William H. Rumsey, director of the D.C. Department of Recreation, said yesterday there definitely will be a D.C. Marathon on April 12, one week before the Boston Marathon, and one week after Washington's Cherry Blossom 10-mile run.

Although the route has not been finalized, Rumsey said the race probably will begin on the Mall, near Jefferson Avenue, and travel past all the city's universities, and through each of the four quadrants and eight district wards.

In October, Rumsey said he envisioned a marathon that would include big-name runners and a course that would emphasize the historical and tourist sites of the nation's capital. Rumsey said that while he still wanted "to go by some of the tourist attractions," he was more interested in a course that involves the community.

Rumsey said he did not think the date of the Boston Marathon would hurt the race. "You can't come up with a date that prevents some people from having to make a choice," he said.

Jim Purce, a race coordinator, said, "A lot of people aren't good enough to run in Boston, or don't want to run in Boston. We'll probably have to limit it to 1,500 people the first year."

The race director will be Helen Hillman, a department employe and marathoner and the department will coordinate city services involved the race. But Rumsey said, "because of the austerity of the budget, we will have to reply on outside sponsorship."

He said the marathon committee was drawing up a budget that will be presented to four or five potential sponsors in the next two weeks. He declined to say who those sponsors were or how much he thought the race would cost.

Rumsey said the costs will not include travel expenses or prize money for name athletes. "I would not pay them to be here," he said.

Asked whether he would object to his sponsors paying for name runners, he said, "I can't control them. If they decide to do that, I would make it clear publicly that we are not involved in that."

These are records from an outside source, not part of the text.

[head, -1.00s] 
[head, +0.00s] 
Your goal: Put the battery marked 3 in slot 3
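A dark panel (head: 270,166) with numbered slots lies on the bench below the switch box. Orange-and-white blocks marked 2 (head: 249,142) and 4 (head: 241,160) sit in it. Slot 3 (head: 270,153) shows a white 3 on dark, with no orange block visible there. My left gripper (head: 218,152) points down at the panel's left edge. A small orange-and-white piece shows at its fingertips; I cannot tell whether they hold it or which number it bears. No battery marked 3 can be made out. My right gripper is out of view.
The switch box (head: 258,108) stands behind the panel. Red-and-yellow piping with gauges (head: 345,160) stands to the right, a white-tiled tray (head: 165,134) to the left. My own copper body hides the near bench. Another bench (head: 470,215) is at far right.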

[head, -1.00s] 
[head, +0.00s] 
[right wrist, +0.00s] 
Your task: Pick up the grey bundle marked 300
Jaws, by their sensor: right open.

Some local running officials have expressed concern about the timing of the event, and the time required to organize it. Phil Stewart, president of the D.C. Road Runner's Club, said, "I do not think 3 1/2 months is enough lead time to stage a major marathon and I'm sure the city needs another one."

Dick Good, president of the Potomac Valley Athletics Congress, and one of about 15 local race officials who met with Rumsey to discuss the proposal last month, said, "The concept of a D.C. Marathon is good. But to a certain extent, they would be better to wait a year and work everything out."

Purce said, "That's what the running clubs said last year. The time frame is our biggest problem. But we'll pull it off."